===== Data provided
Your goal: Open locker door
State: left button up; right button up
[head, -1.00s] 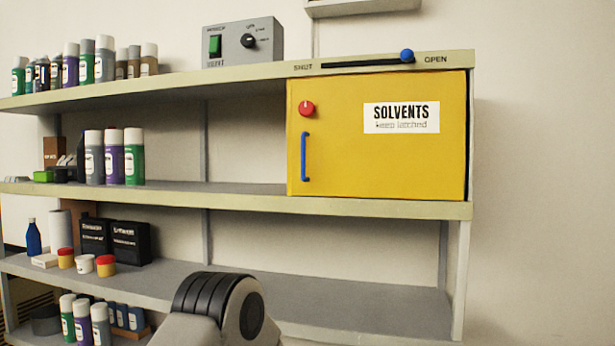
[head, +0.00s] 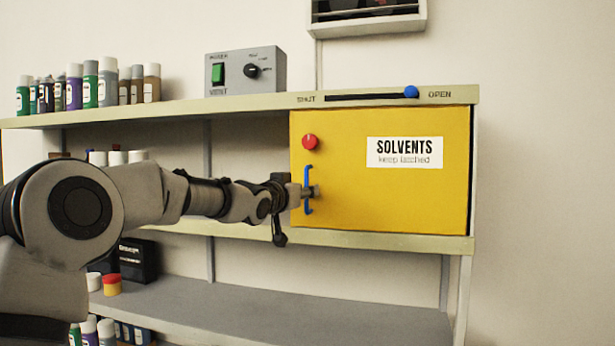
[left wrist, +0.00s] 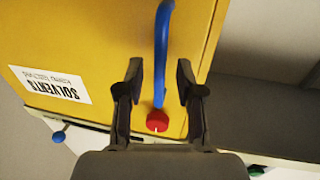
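The yellow locker door (head: 400,200) is shut and carries a "SOLVENTS keep latched" label (head: 405,152). Its blue vertical handle (head: 308,174) is near the left edge, below a red knob (head: 310,142). My left gripper (head: 310,191) is at the handle in the head view and hides part of it. In the left wrist view the left gripper (left wrist: 160,75) is open, its fingers apart on either side of the blue handle (left wrist: 163,40), with gaps showing. The red knob (left wrist: 157,121) shows between the fingers. My right gripper is out of view.
A blue slider knob (head: 411,91) sits at the OPEN end of its slot above the door. A grey switch box (head: 245,70) and several spray cans (head: 90,84) stand on the top shelf. The lower shelf (head: 330,305) is mostly clear.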

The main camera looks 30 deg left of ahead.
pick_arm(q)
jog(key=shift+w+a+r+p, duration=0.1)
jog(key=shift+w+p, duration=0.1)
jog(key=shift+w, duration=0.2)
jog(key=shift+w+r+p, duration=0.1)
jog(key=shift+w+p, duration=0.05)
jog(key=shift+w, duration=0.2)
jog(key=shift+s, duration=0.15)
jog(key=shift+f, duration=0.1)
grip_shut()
==========
The task:
From the material above, copy everything exactly but the pictures.

Exercise answer:
Your goal: Open locker door
State: left button up; right button up
[head, -1.00s] 
[head, +0.00s] 
[left wrist, +0.00s] 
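The yellow locker door (head: 400,200) is shut and carries a "SOLVENTS keep latched" label (head: 405,152). Its blue vertical handle (head: 308,174) is near the left edge, below a red knob (head: 310,142). My left gripper (head: 310,191) is at the handle in the head view and hides part of it. In the left wrist view the left gripper (left wrist: 160,75) is open, its fingers apart on either side of the blue handle (left wrist: 163,40), with gaps showing. The red knob (left wrist: 157,121) shows between the fingers. My right gripper is out of view.
A blue slider knob (head: 411,91) sits at the OPEN end of its slot above the door. A grey switch box (head: 245,70) and several spray cans (head: 90,84) stand on the top shelf. The lower shelf (head: 330,305) is mostly clear.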

The main camera looks 30 deg left of ahead.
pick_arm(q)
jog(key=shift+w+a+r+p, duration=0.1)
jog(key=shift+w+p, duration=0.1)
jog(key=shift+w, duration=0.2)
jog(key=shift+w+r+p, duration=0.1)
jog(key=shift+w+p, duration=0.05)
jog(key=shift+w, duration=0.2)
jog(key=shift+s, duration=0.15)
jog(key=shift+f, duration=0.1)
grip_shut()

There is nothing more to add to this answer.